§ Stored records

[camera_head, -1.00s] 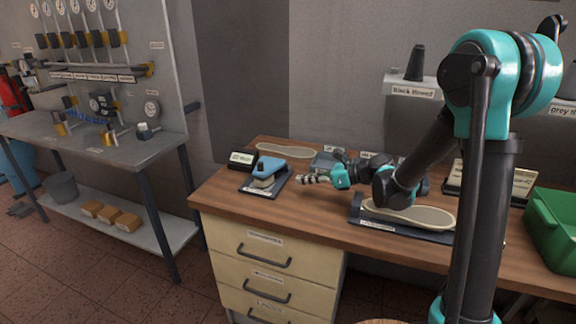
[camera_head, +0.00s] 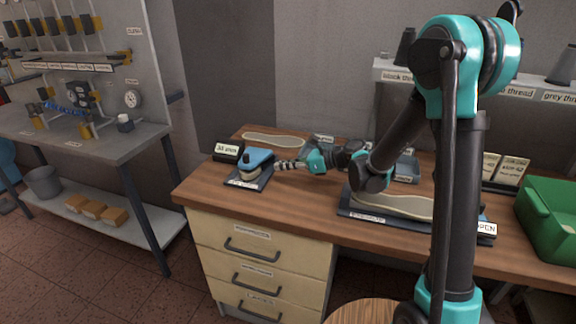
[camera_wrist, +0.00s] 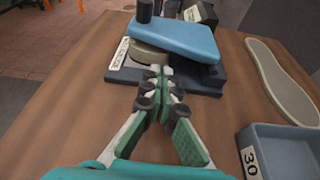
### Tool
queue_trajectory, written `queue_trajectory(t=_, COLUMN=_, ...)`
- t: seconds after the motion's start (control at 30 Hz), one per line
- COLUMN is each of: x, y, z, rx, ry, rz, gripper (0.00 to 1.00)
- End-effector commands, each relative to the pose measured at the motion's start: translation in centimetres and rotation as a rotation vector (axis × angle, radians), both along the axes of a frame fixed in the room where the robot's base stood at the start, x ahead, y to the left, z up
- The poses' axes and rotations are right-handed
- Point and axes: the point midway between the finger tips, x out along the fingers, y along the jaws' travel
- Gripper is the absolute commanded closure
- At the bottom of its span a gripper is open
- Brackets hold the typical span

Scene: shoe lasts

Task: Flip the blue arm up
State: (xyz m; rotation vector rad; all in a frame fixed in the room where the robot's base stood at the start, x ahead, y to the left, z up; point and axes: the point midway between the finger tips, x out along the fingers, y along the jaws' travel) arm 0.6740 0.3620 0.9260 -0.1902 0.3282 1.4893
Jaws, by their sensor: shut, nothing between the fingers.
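The blue arm (camera_head: 258,160) is a flat blue plate on a small dark-based device at the left end of the wooden bench. In the wrist view the blue arm (camera_wrist: 174,38) lies low and slightly tilted above a round beige piece (camera_wrist: 150,56) on the dark base (camera_wrist: 205,82). My gripper (camera_head: 277,165) is at the right side of the device in the head view. In the wrist view my gripper (camera_wrist: 160,72) is shut and empty, its fingertips at the near edge of the blue arm. I cannot tell if they touch it.
A blue-grey tray (camera_wrist: 245,130) marked 30 and a sole shape (camera_wrist: 282,82) lie to the right in the wrist view. A larger sole on a dark base (camera_head: 385,217) is under my arm. A green bin (camera_head: 548,215) stands at the right.

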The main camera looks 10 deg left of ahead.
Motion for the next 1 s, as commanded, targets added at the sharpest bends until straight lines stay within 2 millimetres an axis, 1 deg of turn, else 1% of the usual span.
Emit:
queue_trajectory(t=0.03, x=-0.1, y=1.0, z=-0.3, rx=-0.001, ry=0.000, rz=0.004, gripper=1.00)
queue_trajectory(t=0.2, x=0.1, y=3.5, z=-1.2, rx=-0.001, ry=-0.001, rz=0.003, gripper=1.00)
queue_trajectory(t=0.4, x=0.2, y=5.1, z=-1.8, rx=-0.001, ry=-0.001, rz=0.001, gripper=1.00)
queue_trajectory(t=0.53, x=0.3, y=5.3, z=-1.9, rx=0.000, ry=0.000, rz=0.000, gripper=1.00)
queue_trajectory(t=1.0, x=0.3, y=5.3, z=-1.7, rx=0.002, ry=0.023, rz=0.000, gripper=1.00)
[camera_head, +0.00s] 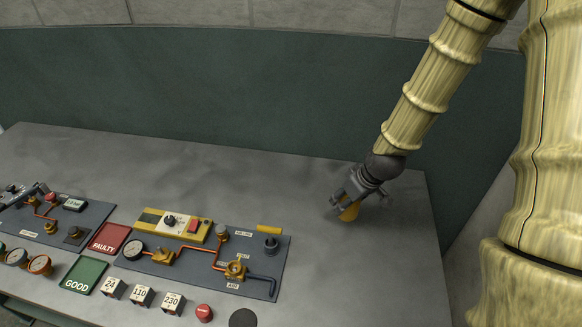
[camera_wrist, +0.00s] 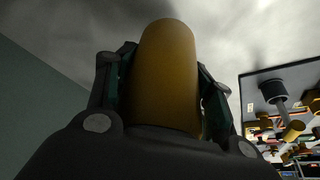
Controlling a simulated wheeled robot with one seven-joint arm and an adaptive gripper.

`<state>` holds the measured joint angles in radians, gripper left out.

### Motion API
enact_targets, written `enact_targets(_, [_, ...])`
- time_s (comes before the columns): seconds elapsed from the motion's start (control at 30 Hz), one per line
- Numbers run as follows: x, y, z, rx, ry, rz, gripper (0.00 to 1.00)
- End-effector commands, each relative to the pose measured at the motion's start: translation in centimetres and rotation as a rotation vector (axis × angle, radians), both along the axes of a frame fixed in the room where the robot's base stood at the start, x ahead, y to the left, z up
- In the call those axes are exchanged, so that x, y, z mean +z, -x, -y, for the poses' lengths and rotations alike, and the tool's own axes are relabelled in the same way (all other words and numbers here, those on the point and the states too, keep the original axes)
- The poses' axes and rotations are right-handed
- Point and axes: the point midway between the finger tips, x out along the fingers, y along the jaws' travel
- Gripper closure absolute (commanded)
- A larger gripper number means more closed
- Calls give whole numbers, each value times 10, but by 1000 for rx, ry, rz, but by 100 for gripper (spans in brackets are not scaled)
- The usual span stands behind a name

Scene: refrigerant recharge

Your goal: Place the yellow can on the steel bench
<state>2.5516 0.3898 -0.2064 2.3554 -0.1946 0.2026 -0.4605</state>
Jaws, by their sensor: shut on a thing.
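The yellow can (camera_head: 349,212) is between the fingers of my gripper (camera_head: 348,203), over the right part of the grey steel bench (camera_head: 330,264). In the wrist view the can (camera_wrist: 164,75) fills the space between the two dark fingers of my gripper (camera_wrist: 162,95), which are shut on it. The can's far end points toward the bench top (camera_wrist: 235,35). I cannot tell whether the can touches the bench, as the gripper hides part of it.
A panel with copper pipes, gauge and valves (camera_head: 205,266) lies left of my gripper. A red FAULTY mat (camera_head: 109,237), a green GOOD mat (camera_head: 84,275), several number blocks (camera_head: 142,296) and a red button (camera_head: 204,312) are further left and front. Bare bench surrounds the can.

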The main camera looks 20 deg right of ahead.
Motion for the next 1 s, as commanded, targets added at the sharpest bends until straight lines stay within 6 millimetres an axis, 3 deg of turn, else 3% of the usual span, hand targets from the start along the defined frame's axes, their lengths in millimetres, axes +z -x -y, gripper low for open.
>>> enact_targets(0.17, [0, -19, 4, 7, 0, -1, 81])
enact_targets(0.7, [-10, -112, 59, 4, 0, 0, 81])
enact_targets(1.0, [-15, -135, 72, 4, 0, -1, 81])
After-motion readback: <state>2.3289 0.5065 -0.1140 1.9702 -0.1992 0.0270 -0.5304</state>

§ Requirements
Copy out the lines in which the string "looks" appears.

§ Full solution
The main camera looks 10 deg left of ahead.
The main camera looks 20 deg right of ahead.

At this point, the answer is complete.